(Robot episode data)
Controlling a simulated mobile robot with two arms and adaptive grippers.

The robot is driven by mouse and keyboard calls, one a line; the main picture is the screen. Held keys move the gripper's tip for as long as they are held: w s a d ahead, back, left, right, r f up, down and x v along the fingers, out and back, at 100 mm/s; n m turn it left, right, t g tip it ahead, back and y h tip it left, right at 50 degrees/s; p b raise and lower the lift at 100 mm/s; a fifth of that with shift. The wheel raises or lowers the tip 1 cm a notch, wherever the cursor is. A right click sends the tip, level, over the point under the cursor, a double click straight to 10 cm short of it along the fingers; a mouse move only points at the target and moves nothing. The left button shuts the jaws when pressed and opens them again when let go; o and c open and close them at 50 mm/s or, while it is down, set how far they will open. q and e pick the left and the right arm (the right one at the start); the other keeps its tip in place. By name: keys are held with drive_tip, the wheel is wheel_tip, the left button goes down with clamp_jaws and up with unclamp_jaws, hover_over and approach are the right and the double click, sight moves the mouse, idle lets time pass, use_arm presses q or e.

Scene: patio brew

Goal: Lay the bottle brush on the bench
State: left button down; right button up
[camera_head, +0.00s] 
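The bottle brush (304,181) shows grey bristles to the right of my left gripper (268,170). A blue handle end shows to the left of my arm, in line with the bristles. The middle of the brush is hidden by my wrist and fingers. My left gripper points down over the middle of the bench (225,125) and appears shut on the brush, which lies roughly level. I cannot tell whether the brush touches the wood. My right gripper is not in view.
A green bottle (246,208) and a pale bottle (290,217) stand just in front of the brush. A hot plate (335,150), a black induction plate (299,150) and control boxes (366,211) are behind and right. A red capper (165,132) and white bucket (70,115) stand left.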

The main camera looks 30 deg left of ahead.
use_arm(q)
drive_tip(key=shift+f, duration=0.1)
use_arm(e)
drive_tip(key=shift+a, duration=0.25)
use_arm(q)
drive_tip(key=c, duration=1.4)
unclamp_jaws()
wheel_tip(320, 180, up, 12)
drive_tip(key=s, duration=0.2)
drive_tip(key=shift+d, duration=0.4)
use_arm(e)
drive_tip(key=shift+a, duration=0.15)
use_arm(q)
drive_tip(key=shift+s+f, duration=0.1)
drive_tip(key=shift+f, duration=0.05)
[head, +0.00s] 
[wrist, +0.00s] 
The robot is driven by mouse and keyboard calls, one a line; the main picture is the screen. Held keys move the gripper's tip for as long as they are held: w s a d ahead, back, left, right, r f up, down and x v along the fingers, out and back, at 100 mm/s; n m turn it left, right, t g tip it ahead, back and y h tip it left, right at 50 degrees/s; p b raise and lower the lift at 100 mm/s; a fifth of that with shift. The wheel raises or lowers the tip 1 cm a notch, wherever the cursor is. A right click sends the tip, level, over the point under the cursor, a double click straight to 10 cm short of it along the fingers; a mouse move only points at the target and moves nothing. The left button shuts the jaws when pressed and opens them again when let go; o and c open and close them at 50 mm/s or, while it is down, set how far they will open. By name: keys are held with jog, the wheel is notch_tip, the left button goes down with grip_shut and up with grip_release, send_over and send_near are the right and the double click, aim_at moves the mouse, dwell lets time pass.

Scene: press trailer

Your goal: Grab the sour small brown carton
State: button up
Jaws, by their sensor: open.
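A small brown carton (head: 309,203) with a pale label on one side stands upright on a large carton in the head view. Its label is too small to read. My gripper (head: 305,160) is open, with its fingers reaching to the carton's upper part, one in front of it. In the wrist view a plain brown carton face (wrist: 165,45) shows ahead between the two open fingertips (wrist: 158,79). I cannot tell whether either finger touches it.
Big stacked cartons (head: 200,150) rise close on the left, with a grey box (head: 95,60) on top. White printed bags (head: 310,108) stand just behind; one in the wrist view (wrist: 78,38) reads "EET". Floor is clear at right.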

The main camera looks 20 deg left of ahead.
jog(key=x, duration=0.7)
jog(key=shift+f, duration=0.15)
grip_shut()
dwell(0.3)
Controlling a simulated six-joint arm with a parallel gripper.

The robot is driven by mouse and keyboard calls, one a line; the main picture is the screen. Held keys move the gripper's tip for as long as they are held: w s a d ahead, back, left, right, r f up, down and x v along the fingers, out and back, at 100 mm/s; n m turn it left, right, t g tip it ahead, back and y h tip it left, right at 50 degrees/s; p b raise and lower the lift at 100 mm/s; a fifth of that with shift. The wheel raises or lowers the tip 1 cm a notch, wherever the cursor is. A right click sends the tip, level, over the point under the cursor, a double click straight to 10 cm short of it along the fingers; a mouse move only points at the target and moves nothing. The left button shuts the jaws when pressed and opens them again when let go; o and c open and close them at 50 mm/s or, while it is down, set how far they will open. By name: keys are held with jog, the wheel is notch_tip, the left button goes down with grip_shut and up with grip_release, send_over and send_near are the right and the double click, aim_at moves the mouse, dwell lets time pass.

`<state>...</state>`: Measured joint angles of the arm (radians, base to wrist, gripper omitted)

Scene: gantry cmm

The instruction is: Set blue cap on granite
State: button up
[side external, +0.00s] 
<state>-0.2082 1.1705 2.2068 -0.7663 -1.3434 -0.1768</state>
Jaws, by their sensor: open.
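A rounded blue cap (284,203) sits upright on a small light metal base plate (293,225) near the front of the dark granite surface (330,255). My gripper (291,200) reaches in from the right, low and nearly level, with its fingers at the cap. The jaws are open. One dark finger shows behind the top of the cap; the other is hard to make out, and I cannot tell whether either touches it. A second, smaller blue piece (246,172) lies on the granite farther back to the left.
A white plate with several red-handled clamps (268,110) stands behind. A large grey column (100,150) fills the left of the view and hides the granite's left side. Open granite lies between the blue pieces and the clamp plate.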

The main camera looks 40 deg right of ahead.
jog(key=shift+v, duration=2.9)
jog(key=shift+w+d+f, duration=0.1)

STATED EXERCISE ▸ Only the number is wanted: count the lines of the records that hold the word "joint".

THE SOLUTION ▸ 2